BRIEF:
Your task is to retype the lines from the opening of the material through the line that includes "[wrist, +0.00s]". Do not copy the pictures.
----------
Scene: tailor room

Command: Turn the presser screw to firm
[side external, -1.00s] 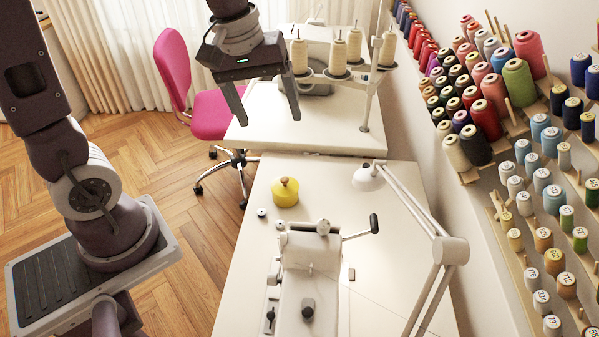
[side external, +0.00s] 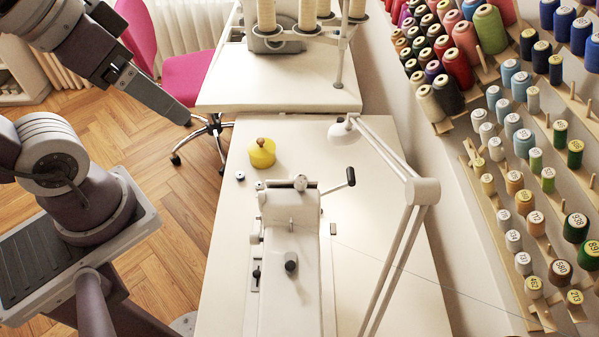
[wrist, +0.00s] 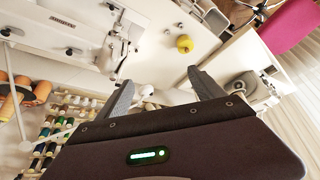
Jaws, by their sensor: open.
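A white sewing machine (side external: 290,235) stands on the near white table, its head towards the table's far part. I cannot tell which of these is the presser screw. My gripper (side external: 188,121) is left of the table, well apart from the machine, pointing down to the right. In the wrist view my gripper (wrist: 158,78) has its fingers spread and nothing between them; the machine (wrist: 80,30) shows upper left.
A white lamp arm (side external: 397,250) reaches over the right side. Thread spools (side external: 465,40) line the right wall. A pink chair (side external: 190,80) stands behind my gripper.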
----------
SOLUTION:
Scene: tailor room

Command: Turn the presser screw to firm
[side external, -1.00s] 
[side external, +0.00s] 
[wrist, +0.00s] 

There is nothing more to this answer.